[Required task]: Using the listing below, report all lines holding the word "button".

[Dataset extract]:
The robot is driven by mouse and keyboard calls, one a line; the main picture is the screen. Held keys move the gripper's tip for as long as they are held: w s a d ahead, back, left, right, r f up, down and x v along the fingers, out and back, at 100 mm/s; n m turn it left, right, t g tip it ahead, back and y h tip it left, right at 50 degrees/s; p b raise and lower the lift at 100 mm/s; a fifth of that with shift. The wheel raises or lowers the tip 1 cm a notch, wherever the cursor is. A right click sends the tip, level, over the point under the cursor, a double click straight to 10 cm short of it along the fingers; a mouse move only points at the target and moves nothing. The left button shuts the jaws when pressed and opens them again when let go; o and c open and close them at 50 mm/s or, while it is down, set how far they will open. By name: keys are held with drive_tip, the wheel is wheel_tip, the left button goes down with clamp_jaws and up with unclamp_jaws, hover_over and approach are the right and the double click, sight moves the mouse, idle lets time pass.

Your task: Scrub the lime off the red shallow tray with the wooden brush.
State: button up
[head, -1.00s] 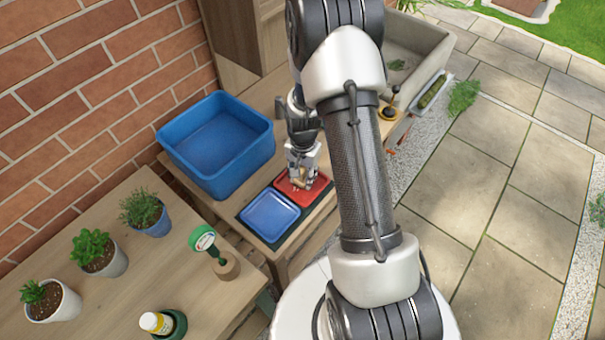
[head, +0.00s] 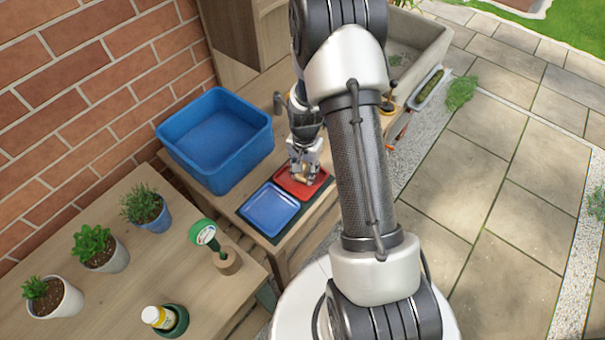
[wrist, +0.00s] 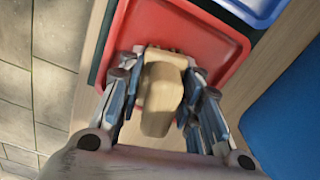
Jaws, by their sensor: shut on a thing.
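The red shallow tray (head: 290,185) lies on a dark mat on the wooden bench, beside the blue shallow tray (head: 268,210). My gripper (head: 303,175) is over the red tray and shut on the wooden brush (wrist: 160,90). In the wrist view the brush's pale wooden body sits between my two fingers, with its far end over the red tray (wrist: 215,45). Whether the bristles touch the tray surface cannot be told. No lime shows clearly on the visible part of the tray; my gripper and the brush hide some of it.
A blue tub (head: 215,145) stands left of the trays, close to my gripper. A stone sink (head: 425,45) is at the back right. Potted plants (head: 100,248) and a green round-headed tool in a wooden holder (head: 228,262) stand on the nearer table.

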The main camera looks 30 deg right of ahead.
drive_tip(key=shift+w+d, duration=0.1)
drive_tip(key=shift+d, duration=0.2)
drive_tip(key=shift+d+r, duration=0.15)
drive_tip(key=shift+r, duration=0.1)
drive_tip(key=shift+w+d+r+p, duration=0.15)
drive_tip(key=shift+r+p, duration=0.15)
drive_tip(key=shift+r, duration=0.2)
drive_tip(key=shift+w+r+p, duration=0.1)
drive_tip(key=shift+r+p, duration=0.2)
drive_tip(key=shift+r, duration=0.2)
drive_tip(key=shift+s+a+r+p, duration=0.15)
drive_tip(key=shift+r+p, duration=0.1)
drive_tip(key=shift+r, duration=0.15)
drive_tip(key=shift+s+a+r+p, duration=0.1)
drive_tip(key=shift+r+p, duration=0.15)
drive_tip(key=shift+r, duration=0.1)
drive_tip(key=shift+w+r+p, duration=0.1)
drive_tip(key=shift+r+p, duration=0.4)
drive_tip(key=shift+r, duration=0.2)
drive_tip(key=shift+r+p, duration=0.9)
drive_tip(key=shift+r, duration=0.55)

[Solution to this task]:
The robot is driven by mouse and keyboard calls, one a line; the main picture is the screen. Held keys move the gripper's tip for as long as they are held: w s a d ahead, back, left, right, r f up, down and x v along the fingers, out and back, at 100 mm/s; n m turn it left, right, t g tip it ahead, back and y h tip it left, right at 50 degrees/s; p b raise and lower the lift at 100 mm/s; a fifth of that with shift. The wheel raises or lowers the tip 1 cm a notch, wherever the cursor is. A right click sends the tip, level, over the point under the cursor, a double click straight to 10 cm short of it along the fingers; a mouse move only points at the target and moves nothing. The left button shuts the jaws when pressed and opens them again when let go; o and c open and close them at 50 mm/s or, while it is down, set how far they will open. By name: keys are held with drive_tip, the wheel is wheel_tip, the left button goes down with clamp_jaws and up with unclamp_jaws, hover_over and approach are the right and the double click, sight moves the mouse, idle lets time pass.
State: button up

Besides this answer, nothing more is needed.